- _Supplied information_
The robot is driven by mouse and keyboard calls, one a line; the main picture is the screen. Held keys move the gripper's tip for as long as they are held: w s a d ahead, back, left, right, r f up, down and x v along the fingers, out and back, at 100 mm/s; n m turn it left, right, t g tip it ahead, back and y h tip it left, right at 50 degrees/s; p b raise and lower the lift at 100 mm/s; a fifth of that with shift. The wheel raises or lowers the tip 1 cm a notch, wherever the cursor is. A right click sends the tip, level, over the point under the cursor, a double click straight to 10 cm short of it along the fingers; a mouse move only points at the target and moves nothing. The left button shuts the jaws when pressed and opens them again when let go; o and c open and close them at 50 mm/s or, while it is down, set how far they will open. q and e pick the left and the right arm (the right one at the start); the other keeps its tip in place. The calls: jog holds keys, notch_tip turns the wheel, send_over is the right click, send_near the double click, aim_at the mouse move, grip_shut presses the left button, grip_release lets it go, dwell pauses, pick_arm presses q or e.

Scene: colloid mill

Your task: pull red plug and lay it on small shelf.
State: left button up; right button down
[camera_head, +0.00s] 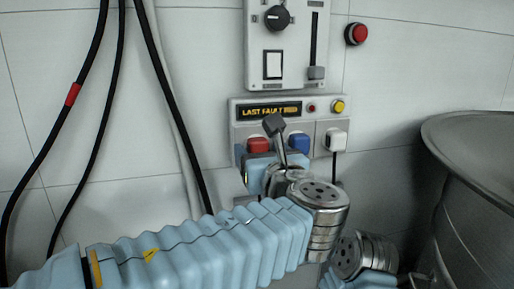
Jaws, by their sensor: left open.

- _Short task_
Exactly as written, set down the lines from the line holding "Scene: colloid mill" to the last line of the data, both ends included, pictures excluded.

- _Complete output_
Scene: colloid mill

Your task: pull red plug and lay it on small shelf.
State: left button up; right button down
[camera_head, +0.00s] 
Jaws, by their sensor: left open.

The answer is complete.